Luigi Spinoglio
IAPS-INAF
SOFIA observations of [OIII] and [NIII] lines to measure metallicity in galaxies
Measuring abundances through IR fine-structure lines has the major advantages, compared to optical lines, of not suffering extinction, having a negligible dependence on gas temperature and a weak dependence on gas density. It is crucial to explore not only the total metallicities, expressed by the O/H ratio, but also the N/O ratio. In young stellar populations N/O is dominated by primary O and N production, while, when the population evolves, the N abundance increases by secondary production of intermediate-mass stars.

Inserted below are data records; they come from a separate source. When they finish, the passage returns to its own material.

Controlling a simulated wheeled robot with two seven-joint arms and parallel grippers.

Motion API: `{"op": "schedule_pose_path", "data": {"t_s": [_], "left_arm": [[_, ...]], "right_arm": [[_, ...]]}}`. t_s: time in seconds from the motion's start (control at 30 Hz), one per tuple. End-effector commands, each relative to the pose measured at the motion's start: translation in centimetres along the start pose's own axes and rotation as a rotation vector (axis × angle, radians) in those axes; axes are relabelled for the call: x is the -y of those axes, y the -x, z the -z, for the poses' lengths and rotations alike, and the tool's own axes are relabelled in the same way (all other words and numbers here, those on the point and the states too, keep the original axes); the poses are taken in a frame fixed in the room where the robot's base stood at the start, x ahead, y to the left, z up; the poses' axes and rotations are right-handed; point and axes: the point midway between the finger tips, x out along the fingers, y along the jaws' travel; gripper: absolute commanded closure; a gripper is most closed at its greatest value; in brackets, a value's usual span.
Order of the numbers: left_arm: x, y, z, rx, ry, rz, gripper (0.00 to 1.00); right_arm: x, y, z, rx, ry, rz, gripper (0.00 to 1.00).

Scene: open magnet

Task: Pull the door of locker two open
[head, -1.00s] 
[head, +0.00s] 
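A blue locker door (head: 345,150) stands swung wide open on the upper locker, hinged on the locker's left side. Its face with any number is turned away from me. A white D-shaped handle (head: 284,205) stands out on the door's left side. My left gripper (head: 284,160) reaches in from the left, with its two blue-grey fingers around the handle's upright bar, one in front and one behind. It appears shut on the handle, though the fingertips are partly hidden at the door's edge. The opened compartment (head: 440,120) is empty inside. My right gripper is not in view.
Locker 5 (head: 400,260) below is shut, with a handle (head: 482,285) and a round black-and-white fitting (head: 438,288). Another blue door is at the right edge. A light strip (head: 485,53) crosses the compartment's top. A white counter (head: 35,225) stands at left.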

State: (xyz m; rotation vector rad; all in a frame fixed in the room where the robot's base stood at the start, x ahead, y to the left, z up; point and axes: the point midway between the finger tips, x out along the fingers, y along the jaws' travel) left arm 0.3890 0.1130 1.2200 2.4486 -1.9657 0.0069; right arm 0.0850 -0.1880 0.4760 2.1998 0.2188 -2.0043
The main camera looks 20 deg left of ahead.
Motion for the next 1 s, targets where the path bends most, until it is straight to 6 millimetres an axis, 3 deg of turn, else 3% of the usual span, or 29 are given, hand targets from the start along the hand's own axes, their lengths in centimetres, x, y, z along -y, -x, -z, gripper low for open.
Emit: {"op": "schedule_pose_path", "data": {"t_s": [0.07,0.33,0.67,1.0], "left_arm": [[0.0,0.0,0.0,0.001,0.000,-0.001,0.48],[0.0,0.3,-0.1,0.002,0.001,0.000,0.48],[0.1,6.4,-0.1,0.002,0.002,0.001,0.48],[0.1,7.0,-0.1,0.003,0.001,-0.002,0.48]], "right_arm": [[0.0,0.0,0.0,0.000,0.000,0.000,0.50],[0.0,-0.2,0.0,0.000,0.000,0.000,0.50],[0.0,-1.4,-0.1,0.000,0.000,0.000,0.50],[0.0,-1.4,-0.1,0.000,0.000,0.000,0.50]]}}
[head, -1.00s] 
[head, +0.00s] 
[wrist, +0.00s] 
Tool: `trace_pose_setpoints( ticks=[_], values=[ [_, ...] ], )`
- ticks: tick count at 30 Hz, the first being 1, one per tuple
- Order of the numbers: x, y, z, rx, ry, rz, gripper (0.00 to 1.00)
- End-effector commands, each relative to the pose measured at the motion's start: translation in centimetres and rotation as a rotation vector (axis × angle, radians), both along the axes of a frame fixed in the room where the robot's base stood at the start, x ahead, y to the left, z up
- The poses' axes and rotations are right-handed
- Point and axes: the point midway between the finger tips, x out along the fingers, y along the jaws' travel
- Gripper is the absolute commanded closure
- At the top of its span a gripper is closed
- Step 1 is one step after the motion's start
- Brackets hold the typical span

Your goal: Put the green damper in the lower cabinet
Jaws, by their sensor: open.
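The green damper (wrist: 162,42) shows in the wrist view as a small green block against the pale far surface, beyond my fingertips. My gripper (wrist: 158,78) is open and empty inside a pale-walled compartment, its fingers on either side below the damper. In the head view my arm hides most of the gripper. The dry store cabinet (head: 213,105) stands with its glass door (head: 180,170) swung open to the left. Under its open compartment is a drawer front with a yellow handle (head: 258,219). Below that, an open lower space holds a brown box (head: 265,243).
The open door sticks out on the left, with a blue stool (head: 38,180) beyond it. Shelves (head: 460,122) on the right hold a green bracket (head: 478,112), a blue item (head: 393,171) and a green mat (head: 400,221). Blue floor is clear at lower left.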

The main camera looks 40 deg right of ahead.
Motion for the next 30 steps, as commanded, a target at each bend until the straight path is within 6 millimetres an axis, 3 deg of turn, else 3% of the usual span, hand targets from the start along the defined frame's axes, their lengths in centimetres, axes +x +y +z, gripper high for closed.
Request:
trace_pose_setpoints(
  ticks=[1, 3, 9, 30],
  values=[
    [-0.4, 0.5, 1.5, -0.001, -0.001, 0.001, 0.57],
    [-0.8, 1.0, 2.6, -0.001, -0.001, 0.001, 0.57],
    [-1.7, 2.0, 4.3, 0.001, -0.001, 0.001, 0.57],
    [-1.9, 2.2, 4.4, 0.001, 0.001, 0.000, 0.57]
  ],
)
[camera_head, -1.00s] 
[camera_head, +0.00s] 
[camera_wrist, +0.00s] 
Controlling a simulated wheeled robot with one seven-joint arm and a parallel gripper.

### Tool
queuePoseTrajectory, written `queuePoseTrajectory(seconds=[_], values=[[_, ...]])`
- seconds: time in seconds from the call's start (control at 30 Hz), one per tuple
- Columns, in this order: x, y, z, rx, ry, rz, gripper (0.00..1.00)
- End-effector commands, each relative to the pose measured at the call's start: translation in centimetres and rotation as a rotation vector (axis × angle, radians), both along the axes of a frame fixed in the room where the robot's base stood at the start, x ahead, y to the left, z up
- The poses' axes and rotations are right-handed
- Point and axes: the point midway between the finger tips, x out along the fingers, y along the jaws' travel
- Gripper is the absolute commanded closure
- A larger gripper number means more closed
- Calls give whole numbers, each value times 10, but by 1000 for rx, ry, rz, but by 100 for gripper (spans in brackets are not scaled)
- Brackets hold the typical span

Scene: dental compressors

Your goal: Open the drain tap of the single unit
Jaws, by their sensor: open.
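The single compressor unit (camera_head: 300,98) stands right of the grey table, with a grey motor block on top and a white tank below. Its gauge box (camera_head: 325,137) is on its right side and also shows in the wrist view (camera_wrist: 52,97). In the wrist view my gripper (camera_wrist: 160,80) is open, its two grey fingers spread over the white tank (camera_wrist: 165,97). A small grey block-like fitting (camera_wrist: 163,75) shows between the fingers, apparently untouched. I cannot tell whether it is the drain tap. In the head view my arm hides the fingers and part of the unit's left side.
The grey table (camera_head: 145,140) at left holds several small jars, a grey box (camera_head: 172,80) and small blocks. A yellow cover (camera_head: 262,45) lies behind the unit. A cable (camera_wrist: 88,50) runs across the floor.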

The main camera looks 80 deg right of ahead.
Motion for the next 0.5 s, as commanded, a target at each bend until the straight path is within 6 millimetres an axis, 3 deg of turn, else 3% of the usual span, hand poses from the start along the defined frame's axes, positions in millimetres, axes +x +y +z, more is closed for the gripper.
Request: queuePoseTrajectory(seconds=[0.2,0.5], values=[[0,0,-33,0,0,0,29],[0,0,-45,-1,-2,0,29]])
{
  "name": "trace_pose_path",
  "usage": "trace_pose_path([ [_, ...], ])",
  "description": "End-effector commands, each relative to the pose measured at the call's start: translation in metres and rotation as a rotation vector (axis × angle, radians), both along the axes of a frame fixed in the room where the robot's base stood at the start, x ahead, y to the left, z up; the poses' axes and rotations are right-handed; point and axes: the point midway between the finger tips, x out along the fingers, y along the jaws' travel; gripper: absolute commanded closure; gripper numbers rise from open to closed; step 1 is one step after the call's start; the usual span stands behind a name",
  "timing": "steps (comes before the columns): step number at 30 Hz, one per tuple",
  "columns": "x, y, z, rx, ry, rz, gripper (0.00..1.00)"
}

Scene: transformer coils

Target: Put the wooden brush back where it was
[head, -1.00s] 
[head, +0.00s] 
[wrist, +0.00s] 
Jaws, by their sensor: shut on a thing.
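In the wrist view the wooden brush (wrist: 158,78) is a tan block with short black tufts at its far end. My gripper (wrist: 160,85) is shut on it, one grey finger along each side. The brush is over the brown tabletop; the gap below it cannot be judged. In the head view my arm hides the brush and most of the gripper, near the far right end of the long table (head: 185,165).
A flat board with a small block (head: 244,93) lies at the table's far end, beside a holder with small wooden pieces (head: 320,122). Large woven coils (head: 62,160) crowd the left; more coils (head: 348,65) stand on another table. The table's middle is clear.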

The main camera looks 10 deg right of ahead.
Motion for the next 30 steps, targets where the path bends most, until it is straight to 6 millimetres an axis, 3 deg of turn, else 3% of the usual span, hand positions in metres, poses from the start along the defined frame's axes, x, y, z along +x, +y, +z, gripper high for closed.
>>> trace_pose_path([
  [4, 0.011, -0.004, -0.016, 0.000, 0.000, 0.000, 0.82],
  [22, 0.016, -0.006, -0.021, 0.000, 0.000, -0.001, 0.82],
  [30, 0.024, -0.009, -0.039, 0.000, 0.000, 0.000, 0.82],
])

Recently we studied a sample of local galaxies, including Starburst/HII region galaxies, Seyfert and Dwarf galaxies with new and archival SOFIA FIFI-LS spectra of 25 objects plus other 31 galaxies observed with Herschel-PACS on the [OIII] and [NIII] far-IR fine structure lines. We found that the IR measure of N/O is significantly lower than its optical measure. We explored, as possible reasons of such a discrepancy, the different regimes traced by IR and optical lines in terms of ionization, density and extinction, however no significant correlation has been found. We suggest that the origin of this discrepancy might be due to the metallicity evolution of the different stellar populations after the accretion of metal-poor gas.